• Set exercise
Go through the listing below and list every line with "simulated".

• Input data
%%
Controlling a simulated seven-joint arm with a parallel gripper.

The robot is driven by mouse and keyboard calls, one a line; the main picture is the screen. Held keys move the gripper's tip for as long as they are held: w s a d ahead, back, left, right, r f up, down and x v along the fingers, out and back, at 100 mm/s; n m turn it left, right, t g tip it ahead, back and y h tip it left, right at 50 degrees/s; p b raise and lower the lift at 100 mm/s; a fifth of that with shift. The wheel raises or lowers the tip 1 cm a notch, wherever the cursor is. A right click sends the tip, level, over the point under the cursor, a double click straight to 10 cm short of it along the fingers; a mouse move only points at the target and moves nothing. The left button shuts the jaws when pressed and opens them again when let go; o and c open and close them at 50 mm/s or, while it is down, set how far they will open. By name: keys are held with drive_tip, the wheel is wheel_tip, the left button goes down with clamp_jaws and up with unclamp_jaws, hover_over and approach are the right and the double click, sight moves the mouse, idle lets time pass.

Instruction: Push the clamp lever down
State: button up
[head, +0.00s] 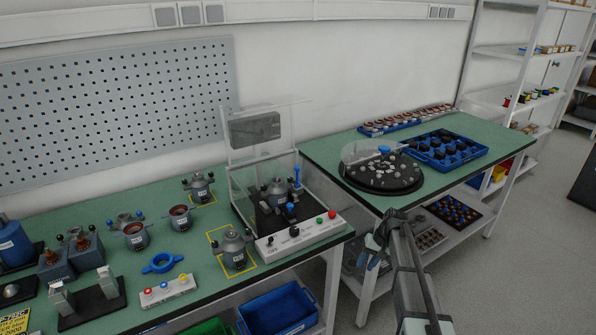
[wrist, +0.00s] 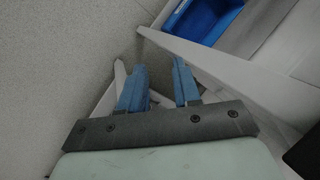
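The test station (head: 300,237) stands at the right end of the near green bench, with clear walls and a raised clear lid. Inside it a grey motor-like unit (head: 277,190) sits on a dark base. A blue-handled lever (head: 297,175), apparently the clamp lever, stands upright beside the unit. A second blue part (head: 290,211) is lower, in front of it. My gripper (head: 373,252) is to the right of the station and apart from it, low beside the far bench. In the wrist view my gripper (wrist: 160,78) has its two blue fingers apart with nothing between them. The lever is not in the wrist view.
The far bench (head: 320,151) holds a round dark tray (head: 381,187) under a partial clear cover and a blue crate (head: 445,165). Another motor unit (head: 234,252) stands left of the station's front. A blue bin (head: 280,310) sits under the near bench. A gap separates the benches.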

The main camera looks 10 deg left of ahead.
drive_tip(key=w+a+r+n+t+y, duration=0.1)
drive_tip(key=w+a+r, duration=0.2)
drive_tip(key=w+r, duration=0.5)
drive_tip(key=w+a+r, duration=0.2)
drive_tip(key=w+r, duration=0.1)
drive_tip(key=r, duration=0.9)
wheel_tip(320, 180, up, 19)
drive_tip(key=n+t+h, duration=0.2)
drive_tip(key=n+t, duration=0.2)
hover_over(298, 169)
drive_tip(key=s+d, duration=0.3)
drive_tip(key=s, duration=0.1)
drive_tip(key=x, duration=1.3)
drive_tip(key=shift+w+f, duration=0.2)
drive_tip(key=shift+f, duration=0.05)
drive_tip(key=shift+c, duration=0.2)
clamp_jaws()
%%
%%
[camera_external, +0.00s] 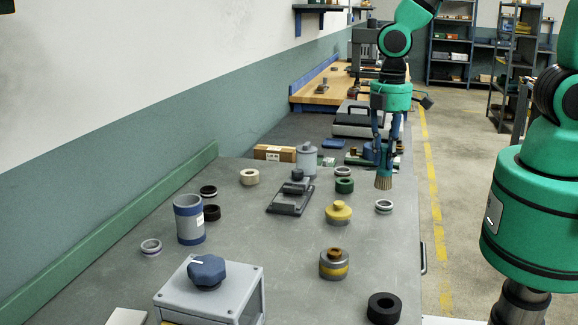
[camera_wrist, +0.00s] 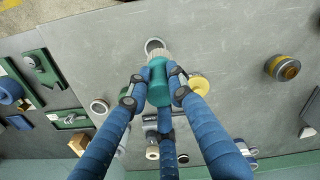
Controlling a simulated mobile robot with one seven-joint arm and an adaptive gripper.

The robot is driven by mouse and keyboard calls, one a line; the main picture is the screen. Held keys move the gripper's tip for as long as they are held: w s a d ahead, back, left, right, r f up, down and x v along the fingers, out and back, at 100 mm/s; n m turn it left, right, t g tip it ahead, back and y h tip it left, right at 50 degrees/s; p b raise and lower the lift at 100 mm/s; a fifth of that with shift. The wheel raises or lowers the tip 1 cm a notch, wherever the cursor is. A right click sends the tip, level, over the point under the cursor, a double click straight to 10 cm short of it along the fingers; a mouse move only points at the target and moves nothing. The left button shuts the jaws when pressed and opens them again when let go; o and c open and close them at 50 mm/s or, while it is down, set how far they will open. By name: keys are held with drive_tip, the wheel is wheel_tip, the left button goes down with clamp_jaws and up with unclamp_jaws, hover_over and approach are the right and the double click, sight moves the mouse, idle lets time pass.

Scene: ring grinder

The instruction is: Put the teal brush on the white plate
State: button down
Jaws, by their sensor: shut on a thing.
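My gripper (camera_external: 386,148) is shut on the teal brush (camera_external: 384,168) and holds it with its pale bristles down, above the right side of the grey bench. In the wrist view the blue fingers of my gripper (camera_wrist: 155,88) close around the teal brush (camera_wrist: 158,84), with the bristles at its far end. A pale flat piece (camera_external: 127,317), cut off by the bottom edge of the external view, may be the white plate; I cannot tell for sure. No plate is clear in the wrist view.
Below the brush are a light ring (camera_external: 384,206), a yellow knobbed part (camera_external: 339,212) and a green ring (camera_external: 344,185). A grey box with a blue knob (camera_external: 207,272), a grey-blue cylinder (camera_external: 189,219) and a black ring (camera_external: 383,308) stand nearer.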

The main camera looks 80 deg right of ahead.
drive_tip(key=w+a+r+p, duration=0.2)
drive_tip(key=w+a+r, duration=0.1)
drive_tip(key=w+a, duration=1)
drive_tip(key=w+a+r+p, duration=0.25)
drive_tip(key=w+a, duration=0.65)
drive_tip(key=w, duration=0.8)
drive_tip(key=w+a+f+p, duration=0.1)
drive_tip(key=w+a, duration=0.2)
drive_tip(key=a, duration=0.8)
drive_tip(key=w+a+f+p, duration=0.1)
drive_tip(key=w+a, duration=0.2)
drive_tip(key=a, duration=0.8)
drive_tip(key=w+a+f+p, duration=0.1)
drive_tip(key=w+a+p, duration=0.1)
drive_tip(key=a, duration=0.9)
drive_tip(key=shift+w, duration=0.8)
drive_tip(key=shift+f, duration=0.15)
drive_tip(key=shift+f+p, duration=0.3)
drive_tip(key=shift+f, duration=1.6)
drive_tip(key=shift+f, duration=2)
%%
%%
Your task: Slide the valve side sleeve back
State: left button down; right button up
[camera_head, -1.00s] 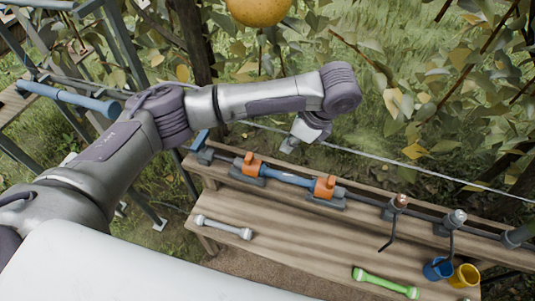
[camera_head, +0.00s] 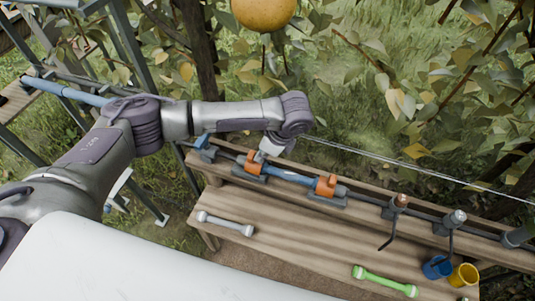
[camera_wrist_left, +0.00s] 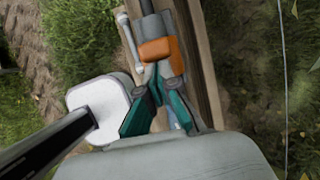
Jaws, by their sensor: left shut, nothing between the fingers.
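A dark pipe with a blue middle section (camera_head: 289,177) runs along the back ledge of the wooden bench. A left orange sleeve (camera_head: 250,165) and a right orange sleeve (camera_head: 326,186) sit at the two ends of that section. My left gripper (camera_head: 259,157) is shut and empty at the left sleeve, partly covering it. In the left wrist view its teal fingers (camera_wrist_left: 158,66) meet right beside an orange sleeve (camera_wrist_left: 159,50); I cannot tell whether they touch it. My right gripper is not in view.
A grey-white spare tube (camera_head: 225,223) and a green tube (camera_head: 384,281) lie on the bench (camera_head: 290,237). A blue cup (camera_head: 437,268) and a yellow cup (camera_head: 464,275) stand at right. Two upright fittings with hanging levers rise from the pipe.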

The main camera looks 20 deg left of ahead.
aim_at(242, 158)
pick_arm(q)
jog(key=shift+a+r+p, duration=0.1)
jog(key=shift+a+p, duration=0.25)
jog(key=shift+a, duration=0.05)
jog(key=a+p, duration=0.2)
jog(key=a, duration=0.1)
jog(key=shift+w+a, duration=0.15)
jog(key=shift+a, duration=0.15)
%%
• Response to this exercise
Controlling a simulated seven-joint arm with a parallel gripper.
Controlling a simulated mobile robot with one seven-joint arm and an adaptive gripper.

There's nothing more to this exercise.